▸ **What needs to be done**
Each line below should be quoted exactly, please.

┌──

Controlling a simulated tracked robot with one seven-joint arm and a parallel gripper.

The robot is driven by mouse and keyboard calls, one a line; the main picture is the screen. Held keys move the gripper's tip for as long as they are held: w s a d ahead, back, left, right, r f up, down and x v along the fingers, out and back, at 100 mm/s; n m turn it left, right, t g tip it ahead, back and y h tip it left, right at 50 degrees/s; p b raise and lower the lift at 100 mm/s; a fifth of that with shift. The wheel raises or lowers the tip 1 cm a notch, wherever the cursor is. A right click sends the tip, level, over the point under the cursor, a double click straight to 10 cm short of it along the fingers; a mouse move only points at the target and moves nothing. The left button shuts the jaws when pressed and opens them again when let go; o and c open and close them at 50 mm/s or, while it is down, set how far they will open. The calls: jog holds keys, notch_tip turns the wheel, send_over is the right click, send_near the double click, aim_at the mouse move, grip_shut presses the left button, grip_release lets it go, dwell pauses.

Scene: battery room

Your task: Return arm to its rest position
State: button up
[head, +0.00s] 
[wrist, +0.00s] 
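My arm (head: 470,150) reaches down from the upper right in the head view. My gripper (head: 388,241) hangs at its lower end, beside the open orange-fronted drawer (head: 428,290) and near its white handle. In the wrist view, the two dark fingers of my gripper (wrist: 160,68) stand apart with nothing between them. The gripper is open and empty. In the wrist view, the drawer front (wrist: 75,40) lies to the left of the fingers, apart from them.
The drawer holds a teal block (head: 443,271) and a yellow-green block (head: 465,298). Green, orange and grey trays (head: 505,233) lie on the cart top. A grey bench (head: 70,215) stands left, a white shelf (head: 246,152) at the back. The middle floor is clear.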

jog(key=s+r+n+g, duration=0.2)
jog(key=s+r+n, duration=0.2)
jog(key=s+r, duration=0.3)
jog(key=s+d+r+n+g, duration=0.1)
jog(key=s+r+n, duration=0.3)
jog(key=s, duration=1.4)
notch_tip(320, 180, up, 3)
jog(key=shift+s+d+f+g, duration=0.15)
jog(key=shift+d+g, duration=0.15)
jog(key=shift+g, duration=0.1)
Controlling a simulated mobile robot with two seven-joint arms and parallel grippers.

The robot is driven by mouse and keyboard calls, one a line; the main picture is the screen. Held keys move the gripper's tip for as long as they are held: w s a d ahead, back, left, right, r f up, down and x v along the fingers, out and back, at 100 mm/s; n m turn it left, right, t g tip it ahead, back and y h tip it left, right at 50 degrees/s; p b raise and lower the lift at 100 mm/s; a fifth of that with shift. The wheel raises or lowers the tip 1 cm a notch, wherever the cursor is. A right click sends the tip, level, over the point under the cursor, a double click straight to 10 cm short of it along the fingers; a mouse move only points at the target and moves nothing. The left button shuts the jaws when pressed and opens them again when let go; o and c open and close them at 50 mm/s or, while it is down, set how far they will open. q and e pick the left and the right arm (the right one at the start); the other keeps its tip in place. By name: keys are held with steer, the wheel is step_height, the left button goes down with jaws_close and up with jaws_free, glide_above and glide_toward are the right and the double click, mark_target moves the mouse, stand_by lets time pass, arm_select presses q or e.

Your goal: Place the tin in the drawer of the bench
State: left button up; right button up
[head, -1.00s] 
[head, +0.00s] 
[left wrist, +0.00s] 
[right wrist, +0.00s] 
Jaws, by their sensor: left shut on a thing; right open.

└──

▸ **Exercise output**
Controlling a simulated tracked robot with one seven-joint arm and a parallel gripper.

The robot is driven by mouse and keyboard calls, one a line; the main picture is the screen. Held keys move the gripper's tip for as long as they are held: w s a d ahead, back, left, right, r f up, down and x v along the fingers, out and back, at 100 mm/s; n m turn it left, right, t g tip it ahead, back and y h tip it left, right at 50 degrees/s; p b raise and lower the lift at 100 mm/s; a fifth of that with shift. The wheel raises or lowers the tip 1 cm a notch, wherever the cursor is. A right click sends the tip, level, over the point under the cursor, a double click straight to 10 cm short of it along the fingers; a mouse move only points at the target and moves nothing. The left button shuts the jaws when pressed and opens them again when let go; o and c open and close them at 50 mm/s or, while it is down, set how far they will open. The calls: jog holds keys, notch_tip turns the wheel, send_over is the right click, send_near the double click, aim_at the mouse move, grip_shut presses the left button, grip_release lets it go, dwell pauses.

Scene: battery room

Your task: Return arm to its rest position
State: button up
[head, +0.00s] 
[wrist, +0.00s] 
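My arm (head: 470,150) reaches down from the upper right in the head view. My gripper (head: 388,241) hangs at its lower end, beside the open orange-fronted drawer (head: 428,290) and near its white handle. In the wrist view, the two dark fingers of my gripper (wrist: 160,68) stand apart with nothing between them. The gripper is open and empty. In the wrist view, the drawer front (wrist: 75,40) lies to the left of the fingers, apart from them.
The drawer holds a teal block (head: 443,271) and a yellow-green block (head: 465,298). Green, orange and grey trays (head: 505,233) lie on the cart top. A grey bench (head: 70,215) stands left, a white shelf (head: 246,152) at the back. The middle floor is clear.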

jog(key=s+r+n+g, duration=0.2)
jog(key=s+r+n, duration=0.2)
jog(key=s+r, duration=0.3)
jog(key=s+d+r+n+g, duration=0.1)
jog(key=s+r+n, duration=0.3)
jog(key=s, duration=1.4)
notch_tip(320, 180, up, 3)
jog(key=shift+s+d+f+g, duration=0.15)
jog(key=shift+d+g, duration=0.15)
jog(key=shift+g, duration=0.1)
Controlling a simulated mobile robot with two seven-joint arms and parallel grippers.

The robot is driven by mouse and keyboard calls, one a line; the main picture is the screen. Held keys move the gripper's tip for as long as they are held: w s a d ahead, back, left, right, r f up, down and x v along the fingers, out and back, at 100 mm/s; n m turn it left, right, t g tip it ahead, back and y h tip it left, right at 50 degrees/s; p b raise and lower the lift at 100 mm/s; a fifth of that with shift. The wheel raises or lowers the tip 1 cm a notch, wherever the cursor is. A right click sends the tip, level, over the point under the cursor, a double click straight to 10 cm short of it along the fingers; a mouse move only points at the target and moves nothing. The left button shuts the jaws when pressed and opens them again when let go; o and c open and close them at 50 mm/s or, while it is down, set how far they will open. q and e pick the left and the right arm (the right one at the start); the other keeps its tip in place. By name: keys are held with steer, the wheel is step_height, the left button goes down with jaws_close and up with jaws_free, glide_above and glide_toward are the right and the double click, mark_target moves the mouse, stand_by lets time pass, arm_select presses q or e.

Your goal: Place the tin in the drawer of the bench
State: left button up; right button up
[head, -1.00s] 
[head, +0.00s] 
[left wrist, +0.00s] 
[right wrist, +0.00s] 
Jaws, by their sensor: left shut on a thing; right open.

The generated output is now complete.